Context. The findings of more than 350 extrasolar planets, most of them nontransiting Hot Jupiters, have revealed correlations between the metallicity of the main-sequence (MS) host stars and planetary incidence. This connection can be used to calculate the planet formation probability around other stars, not yet known to have planetary companions. Numerous wide-field surveys have recently been initiated, aiming at the transit detection of extrasolar planets in front of their host stars. Depending on instrumental properties and the planetary distribution probability, the promising transit locations on the celestial plane will differ among these surveys.
Aims. We want to locate the promising spots for transit surveys on the celestial plane and strive for absolute values of the expected number of transits in general. Our study will also clarify the impact of instrumental properties such as pixel size, field of view (FOV), and magnitude range on the detection probability.
Methods. We used data of the Tycho catalog for $\approx$1 million objects to locate all the stars with $0^{\rm m}~\lesssim~m_{\rm V}~\lesssim~11.5^{\rm m}$ on the celestial plane. We took several empirical relations between the parameters listed in the Tycho catalog, such as distance to Earth, $m_{\rm V}$, and (B-V), and those parameters needed to account for the probability of a star to host an observable, transiting exoplanet. The empirical relations between stellar metallicity and planet occurrence combined with geometrical considerations were used to yield transit probabilities for the MS stars in the Tycho catalog. Magnitude variations in the FOV were simulated to test whether this fluctuations would be detected by BEST, XO, SuperWASP and HATNet.
Results. We present a sky map of the expected number of Hot Jupiter transit events on the basis of the Tycho catalog. Conditioned by the accumulation of stars towards the galactic plane, the zone of the highest number of transits follows the same trace, interrupted by spots of very low and high expectation values. The comparison between the considered transit surveys yields significantly differing maps of the expected transit detections. While BEST provides an unpromising map, those for XO, SuperWASP, and HATNet show FsOV with up to 10 and more expected detections. The sky-integrated magnitude distribution predicts 20 Hot Jupiter transits with orbital periods between 1.5 d and 50 d and $m_{\rm V} < 8^{\rm m}$, of which two are currently known. In total, we expect 3412 Hot Jupiter transits to occur in front of MS stars within the given magnitude range. The most promising observing site on Earth is at latitude =-1.

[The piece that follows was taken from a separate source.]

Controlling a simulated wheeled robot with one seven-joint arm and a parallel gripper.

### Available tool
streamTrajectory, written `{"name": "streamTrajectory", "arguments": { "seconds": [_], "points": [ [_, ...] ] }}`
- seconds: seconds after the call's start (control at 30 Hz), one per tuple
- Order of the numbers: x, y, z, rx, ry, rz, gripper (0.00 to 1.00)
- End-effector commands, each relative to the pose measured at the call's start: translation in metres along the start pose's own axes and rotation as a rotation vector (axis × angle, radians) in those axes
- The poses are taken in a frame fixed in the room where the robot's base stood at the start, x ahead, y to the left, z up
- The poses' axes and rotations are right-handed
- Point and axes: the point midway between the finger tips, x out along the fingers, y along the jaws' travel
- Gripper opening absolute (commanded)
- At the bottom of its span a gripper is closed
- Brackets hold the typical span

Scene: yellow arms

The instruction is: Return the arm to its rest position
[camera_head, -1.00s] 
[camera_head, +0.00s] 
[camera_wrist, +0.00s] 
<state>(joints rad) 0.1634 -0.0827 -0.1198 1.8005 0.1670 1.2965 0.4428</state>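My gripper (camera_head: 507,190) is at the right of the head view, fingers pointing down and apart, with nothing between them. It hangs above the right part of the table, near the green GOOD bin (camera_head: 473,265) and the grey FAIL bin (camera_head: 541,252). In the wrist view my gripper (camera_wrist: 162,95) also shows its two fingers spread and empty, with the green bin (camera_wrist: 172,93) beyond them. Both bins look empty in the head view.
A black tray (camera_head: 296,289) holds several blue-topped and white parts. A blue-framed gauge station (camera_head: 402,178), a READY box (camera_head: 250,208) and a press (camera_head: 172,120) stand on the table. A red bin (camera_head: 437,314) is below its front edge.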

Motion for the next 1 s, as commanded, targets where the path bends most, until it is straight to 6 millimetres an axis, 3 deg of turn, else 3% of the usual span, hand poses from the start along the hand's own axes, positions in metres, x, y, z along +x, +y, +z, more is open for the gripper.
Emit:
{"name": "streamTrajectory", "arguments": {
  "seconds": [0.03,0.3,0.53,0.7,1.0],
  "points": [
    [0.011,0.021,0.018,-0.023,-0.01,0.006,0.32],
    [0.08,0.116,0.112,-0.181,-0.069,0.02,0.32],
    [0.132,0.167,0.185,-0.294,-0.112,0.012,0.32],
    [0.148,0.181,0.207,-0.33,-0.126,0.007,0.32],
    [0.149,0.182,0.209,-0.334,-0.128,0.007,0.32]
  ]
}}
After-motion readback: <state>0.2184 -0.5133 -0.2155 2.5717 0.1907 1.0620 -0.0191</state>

Key words: planetary systems - occultations - solar neighborhood - Galaxy: abundances - instrumentation: miscellaneous - methods: observational

1 Introduction

A short essay by Otto Struve (Struve 1952) provided the first published proposal of transit events as a means of exoplanetary detection and exploration. Calculations for transit detection probabilities (Rosenblatt 1971; Borucki & Summers 1984; Pepper & Gaudi 2006) and for the expected properties of the discovered planets have been done subsequently by many others (Gillon et al. 2005; Fressin et al. 2007; Beatty & Gaudi 2008). Until the end of the 1990s, when the sample of known exoplanets had grown to more than two dozen (Castellano et al. 2000), the family of so-called ``Hot Jupiters'', with 51 Pegasi as their prototype, was unknown and previous considerations had been based on systems similar to the solar system. Using geometrical considerations, Rosenblatt (1971)[*] found that the main contribution to the transit probability of a solar system planet would come from the inner rocky planets. However, the transits of these relatively tiny objects remain undetectable around other stars as yet.

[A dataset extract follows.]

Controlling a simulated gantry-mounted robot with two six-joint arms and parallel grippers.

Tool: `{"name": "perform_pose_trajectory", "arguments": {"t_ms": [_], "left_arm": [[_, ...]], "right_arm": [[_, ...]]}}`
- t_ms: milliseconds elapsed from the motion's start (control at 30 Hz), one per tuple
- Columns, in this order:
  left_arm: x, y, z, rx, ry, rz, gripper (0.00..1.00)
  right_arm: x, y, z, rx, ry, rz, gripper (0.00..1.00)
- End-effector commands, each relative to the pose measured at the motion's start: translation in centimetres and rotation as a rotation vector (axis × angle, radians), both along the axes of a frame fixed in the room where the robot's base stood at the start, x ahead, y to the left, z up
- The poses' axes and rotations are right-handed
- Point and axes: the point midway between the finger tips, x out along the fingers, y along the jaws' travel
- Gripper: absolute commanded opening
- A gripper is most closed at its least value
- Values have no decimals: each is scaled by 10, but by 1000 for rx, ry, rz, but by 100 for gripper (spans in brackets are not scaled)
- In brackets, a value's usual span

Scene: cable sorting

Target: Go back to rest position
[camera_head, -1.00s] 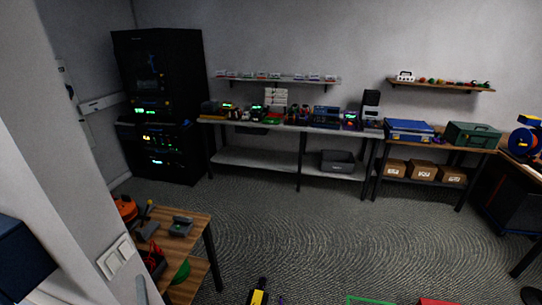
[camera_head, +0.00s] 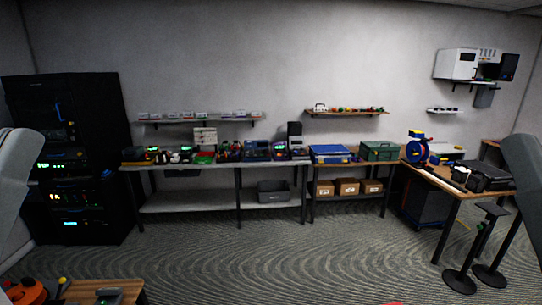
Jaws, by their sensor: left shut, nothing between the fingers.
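A pale grey part of my left arm stands at the left edge of the head view. I cannot make out its separate fingertips, and nothing shows held there. A darker grey part of my right arm stands at the right edge, and my right gripper is outside the frame. No cable can be made out in either arm.
A black rack (camera_head: 85,165) stands at the left. A long bench (camera_head: 190,201) and a table with boxes (camera_head: 347,187) line the back wall. A wooden table (camera_head: 130,288) is at the lower left, a side table (camera_head: 437,181) at the right. The middle floor is clear.

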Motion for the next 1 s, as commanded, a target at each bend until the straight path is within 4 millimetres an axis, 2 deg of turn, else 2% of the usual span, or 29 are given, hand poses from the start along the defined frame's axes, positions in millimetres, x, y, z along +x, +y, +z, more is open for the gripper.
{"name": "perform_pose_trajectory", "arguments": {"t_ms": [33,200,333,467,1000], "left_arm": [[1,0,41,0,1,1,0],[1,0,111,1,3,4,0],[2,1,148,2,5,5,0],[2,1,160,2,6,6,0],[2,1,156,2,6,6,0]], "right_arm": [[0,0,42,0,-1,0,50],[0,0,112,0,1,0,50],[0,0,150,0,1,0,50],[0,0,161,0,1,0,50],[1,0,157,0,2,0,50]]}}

The first transit of an exoplanet was finally detected around the sun-like star HD209458 (Charbonneau et al. 2000; Queloz et al. 2000). Thanks to the increasing number of exoplanet search programs, such as the ground-based Optical Gravitational Lensing Experiment (OGLE) (Udalski et al. 1992), the Hungarian Automated Telescope (HAT) (Bakos et al. 2002,2004), the Super Wide Angle Search for Planets (SuperWASP) (Street et al. 2003), the Berlin Exoplanet Search Telescope (BEST) (Rauer et al. 2004), XO (McCullough et al. 2005), the Transatlantic Exoplanet Survey (TrES) (Alonso et al. 2007), and the Tautenburg Exoplanet Search Telescope (TEST) (Eigmüller & Eislöffel 2009) and the space-based missions ``Convection, Rotation & Planetary Transits'' (CoRoT) (Baglin et al. 2002) and Kepler (Christensen-Dalsgaard et al. 2007), the number of exoplanet transits has grown to 62 until September 1st 2009[*] and will grow drastically within the next years. These transiting planets have very short periods, typically <10 d, and very small semimajor axes of usually <0.1 AU, which is a selection effect based on geometry and Kepler's third law (Kepler et al. 1619). Transiting planets with longer periods present more of a challenge, since their occultations are less likely in terms of geometrical considerations and they occur less frequently.

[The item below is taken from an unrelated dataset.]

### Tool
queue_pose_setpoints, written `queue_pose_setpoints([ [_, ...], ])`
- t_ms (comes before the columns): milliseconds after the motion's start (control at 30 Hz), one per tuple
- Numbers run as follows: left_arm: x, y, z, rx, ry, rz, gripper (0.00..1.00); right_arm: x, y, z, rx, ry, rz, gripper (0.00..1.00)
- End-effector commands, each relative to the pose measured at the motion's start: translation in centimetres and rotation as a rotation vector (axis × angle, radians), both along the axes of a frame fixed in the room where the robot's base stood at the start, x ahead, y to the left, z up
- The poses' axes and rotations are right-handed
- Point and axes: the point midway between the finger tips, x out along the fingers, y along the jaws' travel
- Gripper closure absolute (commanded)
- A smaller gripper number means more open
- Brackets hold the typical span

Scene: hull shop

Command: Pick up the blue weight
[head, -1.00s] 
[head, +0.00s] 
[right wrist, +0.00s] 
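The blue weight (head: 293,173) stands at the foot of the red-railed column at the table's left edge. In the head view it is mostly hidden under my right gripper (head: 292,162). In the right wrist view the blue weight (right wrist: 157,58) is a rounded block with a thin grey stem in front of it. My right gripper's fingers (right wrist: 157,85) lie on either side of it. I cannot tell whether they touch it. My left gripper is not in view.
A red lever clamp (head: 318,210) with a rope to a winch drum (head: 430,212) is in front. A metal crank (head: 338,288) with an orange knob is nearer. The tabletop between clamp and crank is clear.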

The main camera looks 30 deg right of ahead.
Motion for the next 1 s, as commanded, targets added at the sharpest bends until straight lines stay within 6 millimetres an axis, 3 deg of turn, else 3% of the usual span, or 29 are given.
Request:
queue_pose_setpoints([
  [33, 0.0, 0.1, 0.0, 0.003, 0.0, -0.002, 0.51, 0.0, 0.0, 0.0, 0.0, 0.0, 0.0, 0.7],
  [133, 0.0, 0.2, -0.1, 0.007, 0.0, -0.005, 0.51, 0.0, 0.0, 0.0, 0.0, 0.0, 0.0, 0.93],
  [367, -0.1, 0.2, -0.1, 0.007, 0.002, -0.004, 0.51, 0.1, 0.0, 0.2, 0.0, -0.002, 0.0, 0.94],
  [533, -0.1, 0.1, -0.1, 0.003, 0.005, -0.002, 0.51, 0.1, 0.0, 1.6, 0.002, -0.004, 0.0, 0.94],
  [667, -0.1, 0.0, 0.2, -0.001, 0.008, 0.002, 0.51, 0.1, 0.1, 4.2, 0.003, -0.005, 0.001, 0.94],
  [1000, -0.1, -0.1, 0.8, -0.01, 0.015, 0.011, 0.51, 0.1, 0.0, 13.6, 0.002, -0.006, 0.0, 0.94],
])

Usually, authors of studies on the expected yield of transit surveys generate a fictive stellar distribution based on stellar population models. Fressin et al. (2007) use a Monte-Carlo procedure to synthesize a fictive stellar field for OGLE based on star counts from Gould et al. (2006), a stellar metallicity distribution from Nordström et al. (2004), and a synthetic structure and evolution model of Robin et al. (2003). The metallicity correlation, however, turned out to underestimate the true stellar metallicity by about 0.1 dex, as found by Santos et al. (2004) and Fischer & Valenti (2005). In their latest study, Fressin et al. (2009) first generate a stellar population based on the Besançon catalog from Robin et al. (2003) and statistics for multiple systems from Duquennoy & Mayor (1991) to apply then the metallicity distribution from Santos et al. (2004) and issues of detectability (Pont et al. 2006). Beatty & Gaudi (2008) rely on a Galactic structure model by Bahcall & Soneira (1980), a mass function as suggested by Reid et al. (2002) based on Hipparcos data, and a model for interstellar extinction to estimate the overall output of the current transit surveys TrES, XO, and Kepler. In their paper on the number of expected planetary transits to be detected by the upcoming Pan-STARRS survey (Kaiser 2004), Koppenhoefer et al. (2009) also used a Besançon model as presented in Robin et al. (2003) to derive a brightness distribution of stars in the target field and performed Monte-Carlo simulations to simulate the occurrence and detections of transits. These studies include detailed observational constraints such as observing schedule, weather conditions, and exposure time and issues of data reduction, e.g. red noise and the impact of the instrument's point spread function.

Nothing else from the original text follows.